_Rows from a dataset:_
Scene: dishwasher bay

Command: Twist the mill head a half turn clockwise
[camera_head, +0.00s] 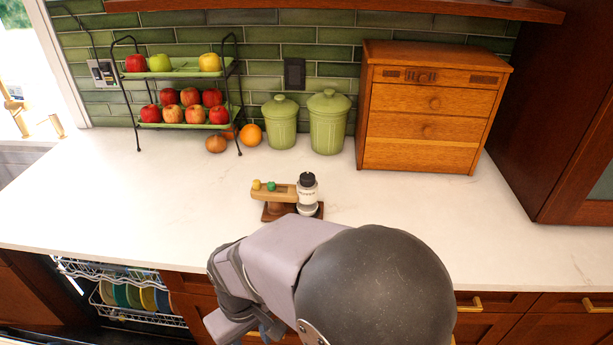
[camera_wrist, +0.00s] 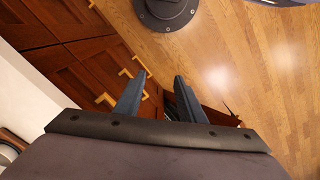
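The mill is a white cylinder (camera_head: 307,196) with a black head (camera_head: 307,179). It stands upright on a brown wooden base (camera_head: 278,217) on the counter, at the middle of the head view. A wooden arm with a yellow and a green knob (camera_head: 272,187) sits on its left. My gripper (camera_wrist: 159,76) shows in the wrist view with two blue-grey fingers apart and nothing between them. It points down toward the floor and cabinet fronts, in front of the counter and away from the mill. My arm hides most of the gripper in the head view.
A fruit rack (camera_head: 183,125), two green canisters (camera_head: 328,123) and a wooden drawer box (camera_head: 420,155) stand at the back. The white counter (camera_head: 420,215) is clear around the mill. A dish rack (camera_head: 125,298) with plates shows below the counter at left.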

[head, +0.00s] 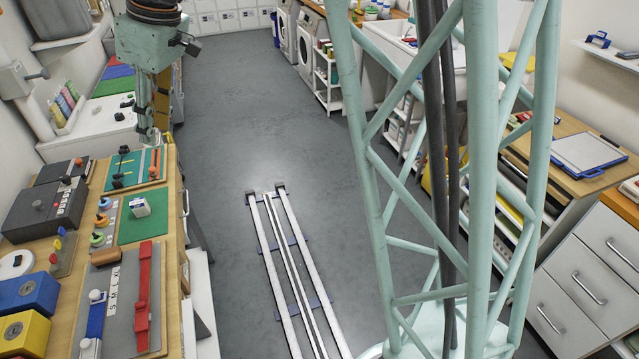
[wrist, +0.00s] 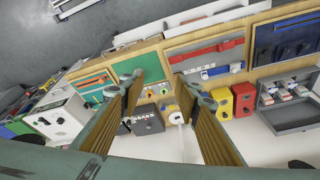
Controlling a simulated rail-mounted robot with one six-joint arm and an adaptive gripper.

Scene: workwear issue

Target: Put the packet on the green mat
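A small white packet with blue markings (head: 140,206) stands on the green mat (head: 152,230), on the wooden bench at left in the head view. The mat also shows in the wrist view (wrist: 152,64), partly covered by a finger. I cannot make out the packet there; that finger may hide it. My gripper (head: 150,136) hangs at the far end of the bench, beyond the mat and apart from it. In the wrist view my gripper (wrist: 160,88) has its fingers wide apart, with nothing held between them.
Beyond the mat lies a teal board with an orange strip (head: 151,163). Coloured knobs (head: 98,239) sit left of the mat. Nearer is a grey board with a red bar (head: 143,290). A dark grey box (head: 48,210) and yellow box (head: 24,332) stand at the left.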

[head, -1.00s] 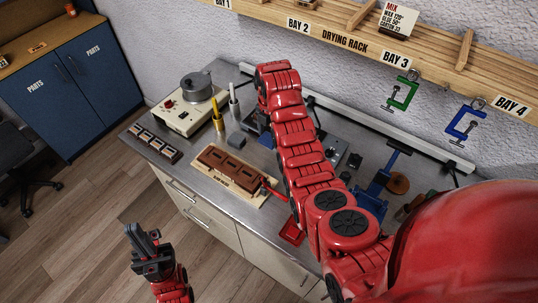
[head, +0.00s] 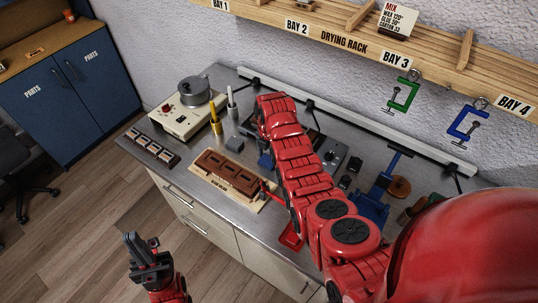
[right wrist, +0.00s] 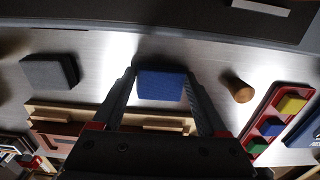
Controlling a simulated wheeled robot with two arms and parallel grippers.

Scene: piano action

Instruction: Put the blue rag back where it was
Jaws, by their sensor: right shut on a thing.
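The blue rag (right wrist: 160,84) shows as a folded blue pad in the right wrist view. It is between the two fingers of my right gripper (right wrist: 160,92), which is shut on it. In the head view the rag (head: 265,160) is a small blue patch just left of my right arm, behind the brown mould. That arm hides most of the right gripper there. I cannot tell whether the rag touches the bench. My left gripper (head: 143,247) is low at the left, over the floor in front of the bench, with nothing visible in it. Its finger gap is unclear.
A brown mould on a wooden board (head: 259,207) lies near the bench front. A grey block (right wrist: 50,70), a wooden knob (right wrist: 238,88) and a red tray of coloured blocks (right wrist: 245,133) lie around the rag. A hotplate with a pot (head: 178,112) stands at back left.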

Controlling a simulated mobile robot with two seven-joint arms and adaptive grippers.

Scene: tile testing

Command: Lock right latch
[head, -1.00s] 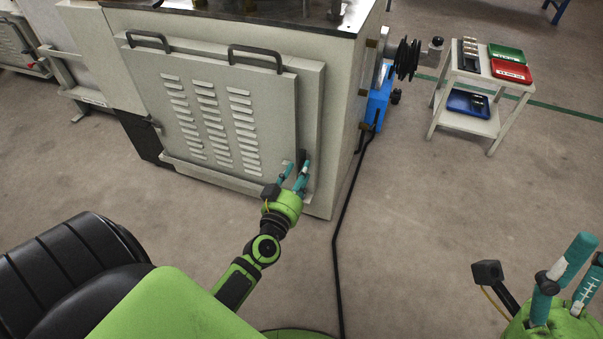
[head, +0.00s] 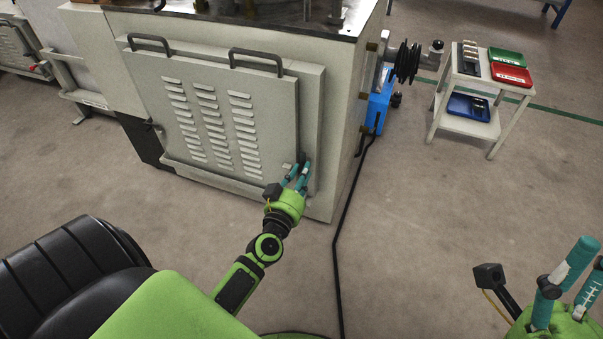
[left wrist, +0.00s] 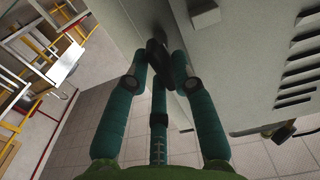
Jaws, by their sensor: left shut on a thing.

_Set exercise:_ Take every line above carrying "Controlling" and return it.

_Answer to this task:_
Controlling a simulated rail-mounted robot with one six-joint arm and an adaptive gripper.
Controlling a simulated wheeled robot with two arms and parallel grippers.
Controlling a simulated mobile robot with two seven-joint arms and adaptive grippers.

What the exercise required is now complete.